Copy the data exactly as it appears, and do not include any pictures.

--------------------------------

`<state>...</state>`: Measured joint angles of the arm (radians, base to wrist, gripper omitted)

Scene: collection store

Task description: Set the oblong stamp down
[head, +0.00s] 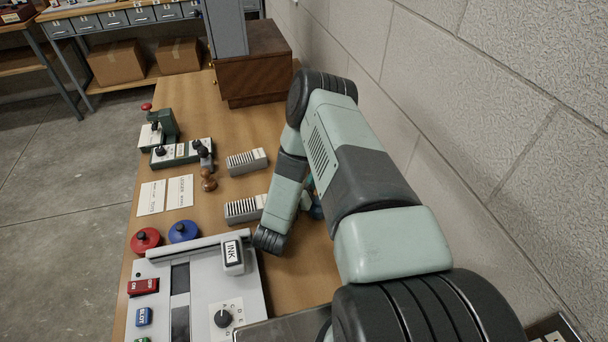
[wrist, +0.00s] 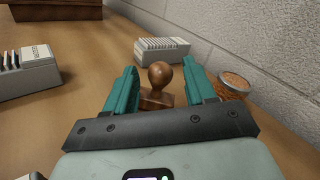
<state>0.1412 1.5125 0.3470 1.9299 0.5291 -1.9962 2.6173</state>
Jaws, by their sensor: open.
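The oblong stamp (wrist: 160,75), with a round brown wooden knob and an oblong base, stands upright between the fingers in the wrist view. Its base appears to rest on the wooden table; its lower front edge is hidden by my gripper. My gripper (wrist: 161,68) is open, with one teal finger on each side of the stamp and a gap visible around the knob. In the head view my arm hides this stamp and nearly all of my gripper, leaving only a bit of teal (head: 316,208) beside the arm.
A slotted grey block (wrist: 162,49) stands behind the stamp, and a round brown-topped object (wrist: 235,84) sits right of the fingers near the wall. Another brown stamp (head: 208,181), paper cards (head: 180,191) and a grey control panel (head: 200,290) are on the table.

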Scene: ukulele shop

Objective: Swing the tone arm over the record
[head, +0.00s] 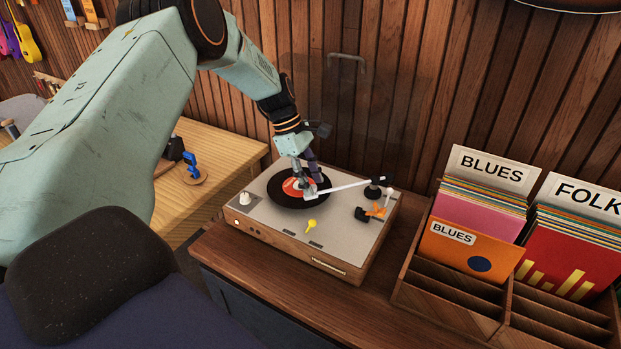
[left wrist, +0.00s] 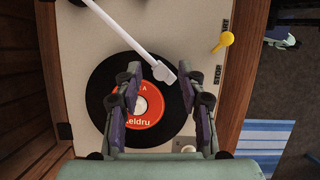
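The record (head: 283,198) is black with a red label and lies on the turntable (head: 262,220); it also shows in the left wrist view (left wrist: 103,85). The white tone arm (head: 345,186) reaches from its pivot at the right, with its head end (left wrist: 163,71) over the record. Whether the head end touches the record I cannot tell. My left gripper (head: 306,186) points down over the record. In the left wrist view its two fingers (left wrist: 160,76) are apart, with the head end between their tips and no clear contact. My right gripper is not in view.
A yellow lever (head: 311,225) and a white knob (head: 245,198) are on the turntable's top. An orange and black part (head: 371,213) is near the pivot. Record crates (head: 455,293) stand close at the right. A wooden wall is behind.

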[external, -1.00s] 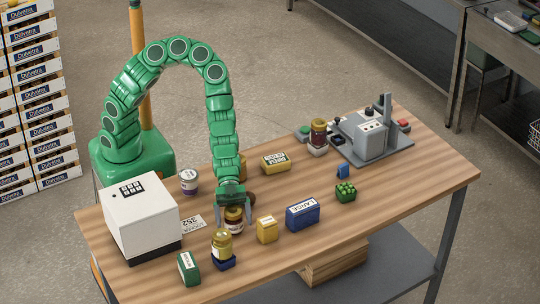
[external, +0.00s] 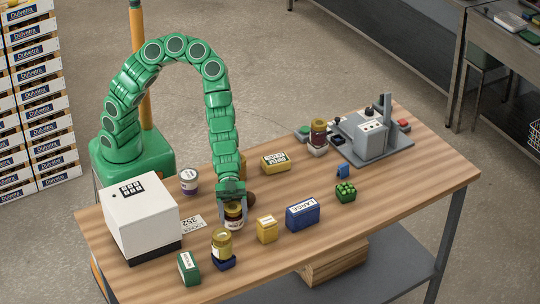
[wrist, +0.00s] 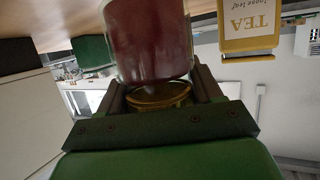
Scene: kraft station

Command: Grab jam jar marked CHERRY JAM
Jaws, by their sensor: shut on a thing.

--------------------------------

**TASK RESPONSE**:
`<state>...</state>`: Measured joint angles of the arm (radians, base to wrist, gripper omitted)

Scene: collection store

Task description: Set the oblong stamp down
[head, +0.00s] 
[wrist, +0.00s] 
<state>0.1412 1.5125 0.3470 1.9299 0.5291 -1.9962 2.6173</state>
Jaws, by their sensor: open.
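The oblong stamp (wrist: 160,75), with a round brown wooden knob and an oblong base, stands upright between the fingers in the wrist view. Its base appears to rest on the wooden table; its lower front edge is hidden by my gripper. My gripper (wrist: 161,68) is open, with one teal finger on each side of the stamp and a gap visible around the knob. In the head view my arm hides this stamp and nearly all of my gripper, leaving only a bit of teal (head: 316,208) beside the arm.
A slotted grey block (wrist: 162,49) stands behind the stamp, and a round brown-topped object (wrist: 235,84) sits right of the fingers near the wall. Another brown stamp (head: 208,181), paper cards (head: 180,191) and a grey control panel (head: 200,290) are on the table.

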Scene: ukulele shop

Objective: Swing the tone arm over the record
[head, +0.00s] 
[left wrist, +0.00s] 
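The record (head: 283,198) is black with a red label and lies on the turntable (head: 262,220); it also shows in the left wrist view (left wrist: 103,85). The white tone arm (head: 345,186) reaches from its pivot at the right, with its head end (left wrist: 163,71) over the record. Whether the head end touches the record I cannot tell. My left gripper (head: 306,186) points down over the record. In the left wrist view its two fingers (left wrist: 160,76) are apart, with the head end between their tips and no clear contact. My right gripper is not in view.
A yellow lever (head: 311,225) and a white knob (head: 245,198) are on the turntable's top. An orange and black part (head: 371,213) is near the pivot. Record crates (head: 455,293) stand close at the right. A wooden wall is behind.

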[external, -1.00s] 
[external, +0.00s] 
[wrist, +0.00s] 
Scene: kraft station

Command: Grab jam jar marked CHERRY JAM
Jaws, by their sensor: shut on a thing.

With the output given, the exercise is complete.